Na última segunda-feira (3), o futuro ministro-chefe da Casa Civil, Onyx Lorenzoni, anunciou a transferência dos registros sindicais para o Ministério da Justiça. No dia seguinte, Moro afirmou que a mudança ainda está em estudo, mas que, se concretizada, terá como objetivo “eliminar qualquer vestígio de corrupção”.

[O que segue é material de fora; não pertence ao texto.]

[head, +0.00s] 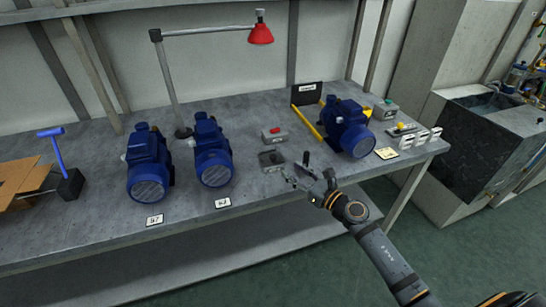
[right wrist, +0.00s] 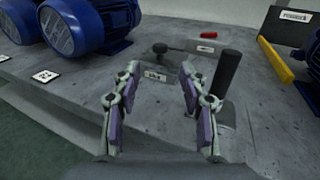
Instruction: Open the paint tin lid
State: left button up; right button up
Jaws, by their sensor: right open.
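No paint tin or paint tin lid can be made out in either view. My right gripper (head: 300,176) is over the front part of the grey bench, left of the right-hand blue pump. In the right wrist view my right gripper (right wrist: 159,68) has its two fingers spread apart with nothing held between them. Beyond the fingertips is a small grey labelled box (right wrist: 157,76) on the bench; I cannot tell whether the fingers touch it. My left gripper is not in view.
The grey bench (head: 95,225) carries blue pumps at left (head: 148,165), middle (head: 211,150) and right (head: 350,130). A red-button box (head: 274,135) sits behind my right gripper. A black upright handle (right wrist: 227,72) stands right of the fingers. A red lamp (head: 260,34) hangs above.

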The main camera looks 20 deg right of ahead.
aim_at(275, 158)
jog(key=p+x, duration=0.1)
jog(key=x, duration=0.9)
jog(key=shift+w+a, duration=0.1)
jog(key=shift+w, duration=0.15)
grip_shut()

Em agosto, ao concluir a Operação Registro Espúrio, a Polícia Federal afirmou que uma organização criminosa integrada pelos deputados federais Jovair Arantes (PTB-GO), Paulinho da Força (SD-SP), Cristiane Brasil (PTB-RJ), seu pai, o presidente do PTB, Roberto Jefferson, entre outros, atuou para fraudar registros sindicais no Ministério do Trabalho. Os citados negaram irregularidades.
De modo geral, Bolsonaro sinalizou apoio à mudança na estrutura sindical. “Propomos a permissão legal para a escolha entre sindicatos, viabilizando uma saudável competição. O sindicato precisa convencer o trabalhador a voluntariamente se filiar, por meio de bons serviços prestados à categoria”, disse, em seu programa de governo.
Sindicatos vivem à mingua
O agora eleito rechaçou a volta do imposto sindical, extinto há um ano com a reforma trabalhista. Se, em 2016, a contribuição, então compulsória, gerou R$ 3 bilhões para sindicatos, federações, confederações e centrais, neste 2018, até setembro, já voluntária, trouxe R$ 400 milhões aos mesmos cofres.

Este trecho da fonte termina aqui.